While overt discrimination in football has still not yet been extinguished, it is the more anonymised abuse directed from online social media platforms that continues to cause most damage to players. Rarely does a week go by without someone in the game being insulted online, which is why Lukaku feels that discrimination in football is currently at an all-time high and why he has been thinking about the possible solutions.

‘I don’t really read comments,’ he claimed of his own online behaviour. ‘I just post and then leave because I don’t think it makes sense.

‘This stuff can really harm you. We see a lot of people harming themselves because of social media abuse and it’s not just footballers.

‘I think personally that if you want to stop something, you can really do it but they don’t and it’s a vicious circle. As players, we can boycott social media but it’s these companies that have to come and talk to the players or to the governments and find a way to stop it because I really think they can.

‘The captains of every team and four or five players with big personalities should have a meeting with the CEO of Instagram, the government, the FA and PFA, and we should just sit around a table and have a big meeting about how we can attack it straight away, not only from the men’s game but also from the women’s game.

‘We need to talk about the stuff that needs to be addressed, to protect the players but also to protect the fans and young players that want to be professional footballers.’

Lukaku has welcomed Chelsea’s latest initiative as part of our No To Hate campaign, which is the launch of a photo competition inviting fans worldwide to help demonstrate how sport can be a unifying force in society.

‘It’s very important that we as a club can make a statement and take a position because a lot of people look at us for this,’ he continued. ‘We have to take a very strong position against discrimination of all forms and hopefully it can inspire other teams to do the same.

‘From the owner to us players, we’re really putting out a statement that stuff like that should not be tolerated because in our team we have a lot of players that represent the club – different nationalities, different skin colours, different religions, and also in the women’s team where it’s the same.
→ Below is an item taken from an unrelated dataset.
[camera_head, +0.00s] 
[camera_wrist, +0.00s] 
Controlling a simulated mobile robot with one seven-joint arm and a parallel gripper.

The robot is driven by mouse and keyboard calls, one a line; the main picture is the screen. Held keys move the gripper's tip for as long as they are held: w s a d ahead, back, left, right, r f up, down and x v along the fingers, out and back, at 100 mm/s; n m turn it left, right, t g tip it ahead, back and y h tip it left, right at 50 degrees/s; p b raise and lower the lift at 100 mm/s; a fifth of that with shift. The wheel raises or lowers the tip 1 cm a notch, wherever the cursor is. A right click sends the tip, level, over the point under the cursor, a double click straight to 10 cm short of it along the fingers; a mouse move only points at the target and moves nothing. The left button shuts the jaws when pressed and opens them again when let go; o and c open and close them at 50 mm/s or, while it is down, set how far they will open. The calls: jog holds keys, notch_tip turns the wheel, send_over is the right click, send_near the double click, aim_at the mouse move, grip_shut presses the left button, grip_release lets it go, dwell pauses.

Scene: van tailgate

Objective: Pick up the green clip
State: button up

‘As a club, we should be an example and basically say that whenever a form of discrimination is happening, we’re going to take a strong position and prosecute everything that is happening in the stands.’

On a personal level, Lukaku remains as motivated as ever in the battle for equality. It is important, he believes, to be persistent and proactive for the benefit of his family, football and wider society.

‘I have to fight because I’m not fighting only for myself but for my son, for my future kids, for my brother, for all the other players and their kids, for everybody,’ he added.

‘At the end of the day, football should be an enjoyable game. You cannot kill the game by discrimination, that should never happen. It is joy and happiness and it shouldn’t be a place where you feel unsafe because of the opinion of some uneducated people.’